The dollar may extend its decline versus the yen before a U.S. government report forecast to show consumers are spending less. Retail sales dropped 0.1 percent last month, the first decrease since February, according to the median forecast of 75 economists surveyed by Bloomberg News. The Commerce Department is scheduled to release the report today.
U.S. Economy
Federal Reserve Bank of Dallas President Richard Fisher said the economy will ``broach zero growth'' in the second half of the year, the Dallas Morning News reported yesterday. U.S. gross domestic product rose at an annual rate of 1.9 percent in the second quarter, the Commerce Department said July 31. It fell 0.2 percent in the final three months of last year.
``A disappointing retail-sales number could limit the dollar against the yen,'' said Hiroshi Yoshida, foreign-exchange trader in Tokyo at Shinkin Central Bank. ``This may also cause declines in stocks, which would encourage yen buying as investors avoid risky trades.''
The euro's decline may accelerate on speculation gross domestic product in the 15 countries that share the currency is contracting. It has fallen 0.6 percent against the dollar since Russian troops entered Georgia's separatist region of South Ossetia on Aug. 8, sparking an armed conflict with the former Soviet republic that ended yesterday.
Europe's economy shrank 0.2 percent in the second quarter, following 0.7 percent growth in the previous three months, according to a Bloomberg News survey.
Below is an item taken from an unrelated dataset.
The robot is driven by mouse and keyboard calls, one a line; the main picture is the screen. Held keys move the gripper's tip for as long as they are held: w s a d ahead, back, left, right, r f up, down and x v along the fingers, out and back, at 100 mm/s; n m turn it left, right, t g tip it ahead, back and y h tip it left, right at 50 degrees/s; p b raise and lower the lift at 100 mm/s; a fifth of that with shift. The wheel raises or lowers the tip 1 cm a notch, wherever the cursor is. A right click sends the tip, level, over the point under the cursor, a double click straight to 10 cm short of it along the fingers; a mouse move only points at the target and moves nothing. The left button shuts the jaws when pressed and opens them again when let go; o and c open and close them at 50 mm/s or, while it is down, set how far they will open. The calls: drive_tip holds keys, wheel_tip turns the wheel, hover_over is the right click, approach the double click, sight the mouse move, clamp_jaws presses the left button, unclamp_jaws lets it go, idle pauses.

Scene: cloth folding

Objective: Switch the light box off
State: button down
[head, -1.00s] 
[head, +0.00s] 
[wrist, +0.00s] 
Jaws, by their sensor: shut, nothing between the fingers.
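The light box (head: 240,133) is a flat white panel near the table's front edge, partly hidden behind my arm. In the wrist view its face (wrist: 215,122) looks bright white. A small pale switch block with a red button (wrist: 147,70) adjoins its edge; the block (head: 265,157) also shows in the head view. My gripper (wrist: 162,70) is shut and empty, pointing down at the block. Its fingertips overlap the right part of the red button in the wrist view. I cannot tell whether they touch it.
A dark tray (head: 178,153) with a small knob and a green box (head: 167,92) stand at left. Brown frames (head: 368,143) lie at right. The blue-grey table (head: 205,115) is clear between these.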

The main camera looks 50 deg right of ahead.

The European Union's statistics office in Luxembourg will release the data tomorrow.
European Growth
``The euro-dollar is likely to remain on a weak footing,'' analysts led by Hans-Guenter Redeker, the London-based global head of currency strategy at BNP Paribas SA, France's biggest bank, wrote in a research note yesterday. ``The GDP report would confirm Europe is moving below trend growth, which will, over time, release deflationary forces.''
Traders should sell euros for dollars with a target of $1.46, according to BNP Paribas.